[Start of EXTRACTED INFORMATION]

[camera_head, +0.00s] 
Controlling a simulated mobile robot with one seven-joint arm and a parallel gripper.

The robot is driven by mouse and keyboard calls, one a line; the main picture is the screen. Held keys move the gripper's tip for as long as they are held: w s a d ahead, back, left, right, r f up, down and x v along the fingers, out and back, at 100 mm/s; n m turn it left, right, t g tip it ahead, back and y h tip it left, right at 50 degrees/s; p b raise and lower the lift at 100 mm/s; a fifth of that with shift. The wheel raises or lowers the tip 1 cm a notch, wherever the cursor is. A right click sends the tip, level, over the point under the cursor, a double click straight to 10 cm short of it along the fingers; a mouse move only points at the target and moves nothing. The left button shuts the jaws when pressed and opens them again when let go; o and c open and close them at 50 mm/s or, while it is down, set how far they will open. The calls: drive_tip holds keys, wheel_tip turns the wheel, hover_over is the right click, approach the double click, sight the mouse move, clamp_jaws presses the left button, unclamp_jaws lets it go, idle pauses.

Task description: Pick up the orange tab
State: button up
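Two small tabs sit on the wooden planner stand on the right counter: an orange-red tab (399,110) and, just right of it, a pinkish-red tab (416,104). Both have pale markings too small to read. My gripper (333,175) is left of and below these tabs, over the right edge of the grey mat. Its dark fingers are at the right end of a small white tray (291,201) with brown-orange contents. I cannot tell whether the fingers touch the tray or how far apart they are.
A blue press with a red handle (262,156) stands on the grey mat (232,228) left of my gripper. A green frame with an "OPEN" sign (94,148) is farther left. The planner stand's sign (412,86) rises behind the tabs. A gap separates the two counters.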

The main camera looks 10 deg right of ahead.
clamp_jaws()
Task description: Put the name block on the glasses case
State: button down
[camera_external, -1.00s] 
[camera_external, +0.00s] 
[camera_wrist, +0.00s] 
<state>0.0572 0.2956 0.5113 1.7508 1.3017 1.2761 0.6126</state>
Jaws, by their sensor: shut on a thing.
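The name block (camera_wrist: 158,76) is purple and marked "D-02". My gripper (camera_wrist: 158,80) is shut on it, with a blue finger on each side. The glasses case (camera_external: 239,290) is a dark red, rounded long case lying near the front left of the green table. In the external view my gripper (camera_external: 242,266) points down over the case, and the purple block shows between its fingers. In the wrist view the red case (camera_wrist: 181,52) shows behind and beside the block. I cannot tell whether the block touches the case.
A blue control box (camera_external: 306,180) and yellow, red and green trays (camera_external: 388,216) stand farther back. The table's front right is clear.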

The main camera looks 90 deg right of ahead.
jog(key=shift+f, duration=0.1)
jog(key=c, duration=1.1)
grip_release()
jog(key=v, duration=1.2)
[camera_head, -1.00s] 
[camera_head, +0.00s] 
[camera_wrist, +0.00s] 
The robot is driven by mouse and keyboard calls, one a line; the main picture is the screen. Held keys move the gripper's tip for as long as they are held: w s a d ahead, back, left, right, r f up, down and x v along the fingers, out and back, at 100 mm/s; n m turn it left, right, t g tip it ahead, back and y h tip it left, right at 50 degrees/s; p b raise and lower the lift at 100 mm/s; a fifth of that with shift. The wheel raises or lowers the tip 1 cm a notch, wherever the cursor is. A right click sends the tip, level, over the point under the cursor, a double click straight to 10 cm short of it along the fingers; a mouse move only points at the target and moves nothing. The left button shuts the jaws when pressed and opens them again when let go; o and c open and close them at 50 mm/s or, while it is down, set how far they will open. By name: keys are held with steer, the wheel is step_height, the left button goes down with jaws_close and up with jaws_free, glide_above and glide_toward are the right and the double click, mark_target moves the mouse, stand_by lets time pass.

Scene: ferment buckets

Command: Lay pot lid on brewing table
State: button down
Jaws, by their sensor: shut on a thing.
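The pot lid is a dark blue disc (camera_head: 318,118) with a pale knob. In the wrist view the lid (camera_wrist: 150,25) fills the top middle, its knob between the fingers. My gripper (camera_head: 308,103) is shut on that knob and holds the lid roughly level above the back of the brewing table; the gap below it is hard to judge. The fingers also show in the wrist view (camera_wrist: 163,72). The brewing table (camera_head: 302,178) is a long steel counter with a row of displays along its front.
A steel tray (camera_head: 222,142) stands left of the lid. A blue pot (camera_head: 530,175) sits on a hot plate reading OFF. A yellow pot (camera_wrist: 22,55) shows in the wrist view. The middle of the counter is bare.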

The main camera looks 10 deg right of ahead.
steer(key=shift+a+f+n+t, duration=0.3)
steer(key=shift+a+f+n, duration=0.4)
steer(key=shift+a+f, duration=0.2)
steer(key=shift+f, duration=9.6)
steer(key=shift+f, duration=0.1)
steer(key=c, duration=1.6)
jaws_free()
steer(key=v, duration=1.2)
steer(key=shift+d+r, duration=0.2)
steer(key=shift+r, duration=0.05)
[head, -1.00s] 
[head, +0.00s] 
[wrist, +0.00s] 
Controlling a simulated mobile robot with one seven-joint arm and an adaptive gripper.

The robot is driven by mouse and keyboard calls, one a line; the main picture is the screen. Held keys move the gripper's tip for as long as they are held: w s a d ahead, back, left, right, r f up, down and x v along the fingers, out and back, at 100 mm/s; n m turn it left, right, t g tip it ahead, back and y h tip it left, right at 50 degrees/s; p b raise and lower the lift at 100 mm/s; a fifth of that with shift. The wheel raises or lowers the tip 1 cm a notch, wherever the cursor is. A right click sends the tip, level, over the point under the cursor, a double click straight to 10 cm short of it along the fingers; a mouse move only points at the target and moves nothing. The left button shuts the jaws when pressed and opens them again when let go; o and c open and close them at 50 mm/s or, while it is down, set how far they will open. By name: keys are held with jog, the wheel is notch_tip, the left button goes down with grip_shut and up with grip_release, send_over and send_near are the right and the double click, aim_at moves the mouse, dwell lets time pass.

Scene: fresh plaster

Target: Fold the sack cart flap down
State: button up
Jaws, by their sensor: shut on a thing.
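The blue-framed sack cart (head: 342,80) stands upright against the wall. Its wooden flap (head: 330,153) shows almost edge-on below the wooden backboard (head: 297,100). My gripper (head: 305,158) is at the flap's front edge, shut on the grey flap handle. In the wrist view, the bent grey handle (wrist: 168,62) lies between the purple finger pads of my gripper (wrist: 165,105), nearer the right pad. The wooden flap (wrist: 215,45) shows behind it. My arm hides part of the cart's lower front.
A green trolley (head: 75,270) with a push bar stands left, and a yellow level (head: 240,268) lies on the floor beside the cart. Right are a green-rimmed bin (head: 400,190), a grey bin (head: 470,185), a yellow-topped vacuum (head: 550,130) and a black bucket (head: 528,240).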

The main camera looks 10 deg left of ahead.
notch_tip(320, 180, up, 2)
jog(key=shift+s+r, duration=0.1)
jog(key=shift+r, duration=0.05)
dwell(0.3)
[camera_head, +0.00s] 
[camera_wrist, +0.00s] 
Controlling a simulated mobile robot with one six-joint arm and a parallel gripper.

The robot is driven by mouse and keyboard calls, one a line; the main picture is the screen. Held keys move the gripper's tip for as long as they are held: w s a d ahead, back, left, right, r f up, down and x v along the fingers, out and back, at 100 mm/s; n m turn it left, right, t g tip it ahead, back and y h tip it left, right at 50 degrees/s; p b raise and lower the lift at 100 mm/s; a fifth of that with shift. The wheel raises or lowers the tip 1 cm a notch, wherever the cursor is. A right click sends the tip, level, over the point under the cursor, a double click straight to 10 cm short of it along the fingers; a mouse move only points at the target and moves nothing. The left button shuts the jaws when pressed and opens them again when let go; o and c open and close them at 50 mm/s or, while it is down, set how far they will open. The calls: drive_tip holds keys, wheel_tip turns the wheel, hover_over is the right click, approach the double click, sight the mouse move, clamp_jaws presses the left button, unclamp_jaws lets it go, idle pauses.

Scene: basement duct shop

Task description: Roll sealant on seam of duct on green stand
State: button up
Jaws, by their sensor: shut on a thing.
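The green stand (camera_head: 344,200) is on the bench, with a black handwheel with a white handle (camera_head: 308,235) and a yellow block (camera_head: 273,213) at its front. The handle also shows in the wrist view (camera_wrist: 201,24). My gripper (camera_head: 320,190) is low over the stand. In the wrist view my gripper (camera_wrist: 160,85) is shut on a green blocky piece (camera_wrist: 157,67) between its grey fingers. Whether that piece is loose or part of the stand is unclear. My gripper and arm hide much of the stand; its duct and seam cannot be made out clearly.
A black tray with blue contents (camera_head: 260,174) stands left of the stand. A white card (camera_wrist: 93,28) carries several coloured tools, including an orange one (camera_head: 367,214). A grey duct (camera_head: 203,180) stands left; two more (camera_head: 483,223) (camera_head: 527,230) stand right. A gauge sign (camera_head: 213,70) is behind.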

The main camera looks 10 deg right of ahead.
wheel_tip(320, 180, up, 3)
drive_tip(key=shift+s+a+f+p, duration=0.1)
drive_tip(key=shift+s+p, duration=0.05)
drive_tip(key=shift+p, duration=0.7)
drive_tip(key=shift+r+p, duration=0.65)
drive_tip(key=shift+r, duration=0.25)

[End of EXTRACTED INFORMATION]

**PROBLEM DETAILS**
Print the listing above from its first line through the line with "seven-joint arm and a parallel gripper.", and stop there.

**EXERCISE RESPONSE**
[camera_head, +0.00s] 
Controlling a simulated mobile robot with one seven-joint arm and a parallel gripper.

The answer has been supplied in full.